Multiple imputation via reimpute

The reimpute stage implements bootstrap-then-impute: one imputation per bootstrap replicate, with the imputer re-fit from scratch each time. This injects imputation-model parameter uncertainty into the bootstrap distribution, producing valid confidence intervals without a Rubin combinator.

When to use this

  • Your data has missing values that you do not want to listwise-delete.

  • You have a runnable imputer (a Python callable that takes a DataFrame and returns an imputed DataFrame). Frozen, pre-computed imputed frames are not supported — the stage must be able to re-impute a resampled draw.

  • You are willing to use bootstrap inference (method="bootstrap"). reimpute is invalid under delta-method or simulation inference.

Quick example

import numpy as np
import pandas as pd
import statsmodels.formula.api as smf
from sklearn.experimental import enable_iterative_imputer
from sklearn.impute import IterativeImputer

from pymargins import Margins, reimpute

# 1. Build data with MAR missingness
rng = np.random.default_rng(42)
n = 400
df = pd.DataFrame({
    "x1": rng.normal(size=n),
    "x2": rng.normal(size=n),
})
df["y"] = 1.0 + 0.6 * df["x1"] - 0.4 * df["x2"] + rng.normal(scale=0.5, size=n)
missing = rng.uniform(size=n) < 0.25
df_nan = df.copy()
df_nan.loc[missing, "x1"] = np.nan

# 2. Fit the model on a single initial imputation
#    (the point estimate comes from this fit)
df_init = df_nan.fillna(df_nan.mean())
fit = smf.ols("y ~ x1 + x2", data=df_init).fit()

# 3. Wrap the imputer so it returns a DataFrame
imp = IterativeImputer(max_iter=10, random_state=0, sample_posterior=True)

def imputer(frame):
    arr = imp.fit_transform(frame)
    return pd.DataFrame(arr, columns=frame.columns)

# 4. Run bootstrap-then-impute
m = Margins(
    fit,
    transforms=[reimpute(imputer, incomplete=df_nan)],
    method="bootstrap",
    n_boot=1000,
    rng_seed=7,
)
r = m.predict(atexog={"x1": 0, "x2": 0})

Key rules

1. The imputer must be stochastic

A deterministic imputer (e.g. SimpleImputer(strategy="mean") or IterativeImputer(sample_posterior=False)) fills the conditional mean with no residual draw. The bootstrap still re-fits each replicate, so the filled values track each resample’s mean, but the missing residual variance means your CIs will be too narrow.

reimpute runs a cheap construction-time guard: it calls the imputer twice on the same small sample, and if the output is byte-identical it warns you. You can suppress this with warn_on_deterministic=False.

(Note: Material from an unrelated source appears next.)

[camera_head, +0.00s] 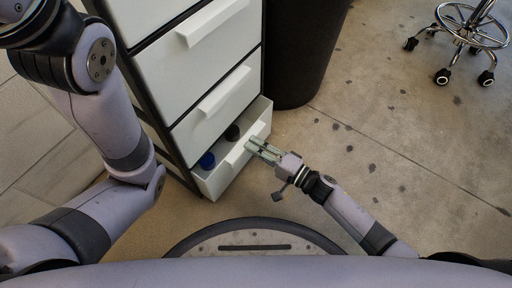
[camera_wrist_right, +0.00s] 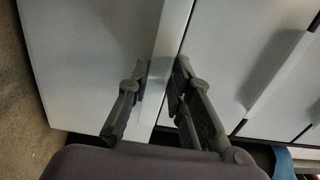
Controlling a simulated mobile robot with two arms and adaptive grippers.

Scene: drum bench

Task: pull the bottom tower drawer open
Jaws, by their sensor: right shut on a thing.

2. Seed the imputer for reproducibility

The session rng_seed controls the bootstrap resample indices, but it does not automatically seed your imputer. For reproducible draws you must set random_state on the imputer object itself:

imp = IterativeImputer(random_state=42, sample_posterior=True)

If the imputer exposes random_state=None, reimpute warns at construction.

Important: create a fresh imputer object for each Margins session. Sharing a single imputer instance across sessions can leave internal state from the first session and break reproducibility, even with a fixed random_state.

3. The point estimate is single-imputation

The reported estimate comes from the model you passed to Margins (fitted on the initial single imputation). The bootstrap supplies imputation-aware CIs, not a pooled point estimate. This matches how the package already treats bootstrap: the estimate is from the original fit, the CI from the resample distribution.

4. Structural columns must be complete

Columns that define the inference design — cluster=, survey_design PSU/strata, and weights= — must not contain missing values. Only substantive columns may be imputed.

5. Bootstrap only

reimpute sets requires_resampling=True, so method="delta" or method="simulation" raises at construction.

Comparison to plain bootstrap

Bootstrap-then-impute widens the CI for coefficients affected by missingness because each replicate draws a different imputation. Coefficients with no missingness in their predictors are essentially unchanged.

Limitations

  • Frozen frames are not supported on this path. reimpute needs a re-runnable imputer because it re-imputes every bootstrap replicate. If you already hold M precomputed completed frames (e.g. from R mice exported to CSV), pool them with Rubin’s rules via pool_imputations instead — no Python imputer required, just the M completed frames.

  • BCa CIs are rejected. The BCa jackknife operates on the raw incomplete frame without re-imputing, producing an inconsistent acceleration parameter. Use ci_method="percentile" (default) or "studentized".

  • Survey designs are incompatible. survey_design + reimpute raises because the fixed-design assumption breaks when the source frame is incomplete.